Interessante e opportuno il capitolo di Martina Miscioscia sui conflitti e le pratiche di convivenza tra alcune specie animali, che mostra strategie orientate alla sopravvivenza e alla cooperazione più che alla distruzione del competitore: ci sarebbe molto da imparare dal cervo nobile o dai bonobo…

Il riferimento teorico più forte è però quello ai lavori dei due psicoanalisti italiani, Franco Fornari e Luigi Pagliarani, che circa 60 anni fa elaborarono le prime riflessioni relative a come affrontare il rischio atomico, a partire dall’attivazione della risorse interiori e dalla presa di coscienza delle responsabilità di ciascuno.

Se la guerra, infatti, «è un fenomeno complesso sostenuto da interessi economici, politici e geopolitici enormi e che muove interessi specifici da riconoscere e da esplorare» essa «si innesta anche su meccanismi psichici e su dinamiche psicologiche che riguardano i nostri sistemi di relazione ed il mondo interno di ciascuno» (p. 192).

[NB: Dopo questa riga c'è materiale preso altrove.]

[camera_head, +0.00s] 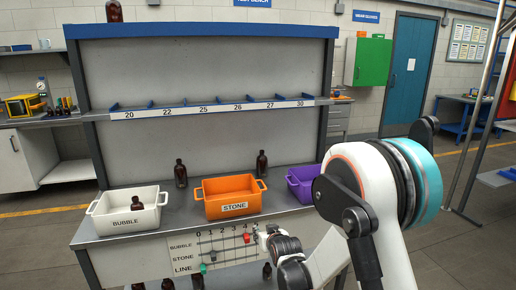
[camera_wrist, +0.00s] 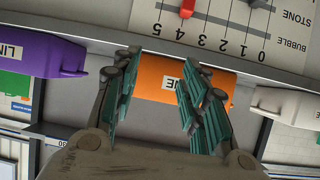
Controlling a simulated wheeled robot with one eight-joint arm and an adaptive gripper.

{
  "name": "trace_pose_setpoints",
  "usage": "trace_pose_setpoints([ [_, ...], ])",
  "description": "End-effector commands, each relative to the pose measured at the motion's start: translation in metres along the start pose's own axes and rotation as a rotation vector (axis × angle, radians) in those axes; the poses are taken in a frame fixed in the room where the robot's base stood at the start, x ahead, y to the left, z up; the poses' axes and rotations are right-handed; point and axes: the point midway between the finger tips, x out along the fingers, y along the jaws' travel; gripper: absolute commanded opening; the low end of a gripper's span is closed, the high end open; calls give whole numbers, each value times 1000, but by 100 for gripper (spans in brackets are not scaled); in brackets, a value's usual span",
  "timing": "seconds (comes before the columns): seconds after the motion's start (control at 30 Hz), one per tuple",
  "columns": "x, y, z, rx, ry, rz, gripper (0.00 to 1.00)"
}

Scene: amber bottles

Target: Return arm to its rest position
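My arm reaches from the right in the head view, folded at a large teal-ringed joint. My gripper (camera_head: 262,236) is small there, at the front of the bench near the slider panel, and partly hidden by my own wrist. In the wrist view my gripper (camera_wrist: 160,72) shows two teal-padded fingers spread apart, with nothing between them. The orange STONE bin (camera_wrist: 159,72) is seen beyond the gap. The slider panel (camera_head: 188,256) carries BUBBLE, STONE and LINE rows and a red knob (camera_head: 246,238). I cannot tell whether the gripper touches the panel.
On the bench stand a white BUBBLE bin (camera_head: 124,222) holding a brown bottle, the orange STONE bin (camera_head: 230,208) and a purple bin (camera_head: 300,190). Amber bottles (camera_head: 181,174) (camera_head: 262,164) stand behind. A numbered shelf (camera_head: 215,109) spans above. Open floor lies right.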

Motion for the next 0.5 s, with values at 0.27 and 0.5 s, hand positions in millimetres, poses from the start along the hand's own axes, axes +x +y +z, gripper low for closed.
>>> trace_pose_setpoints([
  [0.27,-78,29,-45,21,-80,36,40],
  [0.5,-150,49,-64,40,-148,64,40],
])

Non si potrebbero comprendere alcuni processi di sostegno alla violenza e alla guerra se non si tenesse conto di ciò e non si fosse consapevoli, dunque, che per costruire una solida e concreta cultura di pace è necessario lavorare anche sulla dimensione profonda del mondo interiore che muove i comportamenti di ciascuno.

Il testo intende perciò mettere in luce da un punto di vista psicoanalitico le radici affettive della guerra e le sue motivazioni profonde, riferendosi alla teoria dei codici affettivi elaborata da Fornari.

In base a tale teoria, i valori e le motivazioni personali scaturiscono da logiche affettive diverse che fanno riferimento ai personaggi della scena familiare: il codice materno, paterno, fraterno, il codice del bambino e i codici sessuali, virile e femminile.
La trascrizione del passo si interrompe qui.